In article <JTSILLA.93Nov7094722@merrimack.ccs.northeastern.edu>
jtsilla@merrimack.ccs.northeastern.edu (James Tsillas) writes:

   Speaking of buffer allocation.. why is there a limit in the number
   of allocatable buffers in NetBSD 0.9? I have a machine with lots of
   memory and would like to allocate 2 MB or more to buffer via a
   -DBUFPAGES=xxxx in my param flags.
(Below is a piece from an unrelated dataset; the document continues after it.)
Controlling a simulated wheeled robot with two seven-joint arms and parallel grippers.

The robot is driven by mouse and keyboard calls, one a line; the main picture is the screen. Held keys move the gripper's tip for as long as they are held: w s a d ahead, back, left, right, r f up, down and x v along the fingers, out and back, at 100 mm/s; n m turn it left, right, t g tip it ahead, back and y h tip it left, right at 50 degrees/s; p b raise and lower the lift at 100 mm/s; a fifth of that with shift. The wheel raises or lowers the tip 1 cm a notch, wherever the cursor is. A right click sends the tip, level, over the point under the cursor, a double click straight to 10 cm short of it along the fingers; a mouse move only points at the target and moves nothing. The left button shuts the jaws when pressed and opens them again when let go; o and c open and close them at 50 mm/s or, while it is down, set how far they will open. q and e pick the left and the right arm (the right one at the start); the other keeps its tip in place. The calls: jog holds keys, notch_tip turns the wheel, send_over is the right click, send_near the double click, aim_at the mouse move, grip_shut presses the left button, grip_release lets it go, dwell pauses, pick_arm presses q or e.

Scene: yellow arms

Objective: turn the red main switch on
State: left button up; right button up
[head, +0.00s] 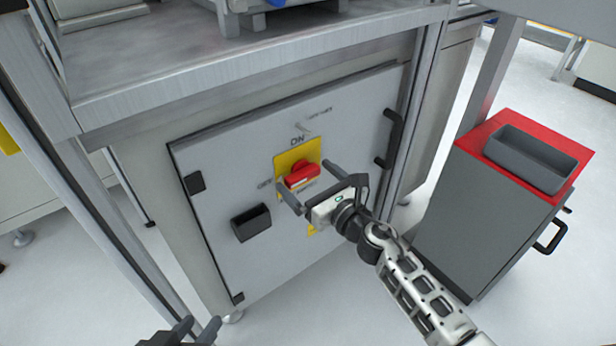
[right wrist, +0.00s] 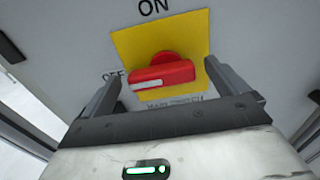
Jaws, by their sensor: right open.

This seems to work up to a point
   but is limited by the following line in arch/i386/i386/machdep.c:

   bufpages = min(NKMEMCLUSTERS*2/5, bufpages);  /* XXX ? - cgd */

This is a bit of a kluge left over from 386BSD that was probably
originally meant to avoid exceeding the kernel's virtual memory size
on machines with lots of memory.

You can do a quick calculation of when this limit *really* becomes
relevant.  In NetBSD-magnum (precursor to 1.0), the kernel has 28MB of
virtual address space available, minus 6MB for the malloc area, and
we'll say 2MB (high estimate) for other gunk, including the kernel
text and data.  We initially allocate one page for each buffer, and
MAXBSIZE is two pages.  The amount of memory allocated is 20% of
physical memory.  So 20MB of address space with allow 10MB of buffer
space, and if you have a machine with >50MB you need a clamp on that
value or you get a panic during startup.  (10MB of buffer space is
probably ridiculous anyway.  A better algorithm for determining the
size would be useful.)

Now if we increase MAXBSIZE to 16k, as at least a few people have
asked, the ratio becomes 4:1, so the maximum buffer space is 5MB and
people with >25MB are going to have troubles.  As MAXBSIZE increases
more, it gets worse.  About the only thing we can do at that point is
move the kernel downward to enlarge its address space even more.  This
will likely generate numerous minor incompatibilities, in the boot
blocks, in old kvm binaries, etc, but is probably the correct thing to
do.

Also note that doubling or quadrupling MAXBSIZE necessarily doubles or
quadruples the size of the page table required for the buffer area
(assuming the same amount of physical memory is allocated).  The page
table isn't very large (N/1k), but it's worth noting that you lose
more memory.

This is all different in 386BSD and FreeBSD, where kmem_alloc() is
used to allocate buffer space.  That implementation also has no way of
reusing buffers between, e.g., file systems with different block
sizes.

   Incidently, NKMEMCLUSTERS seems to be a fixed value regardless of
   how much memory you running.

Except for the previous kluge, NKMEMCLUSTERS is only used to decide
how much of the kernel's virtual address space should be carved out
for the malloc pool.  If your malloc pool needs to be larger than
that, I would suggest you have other problems.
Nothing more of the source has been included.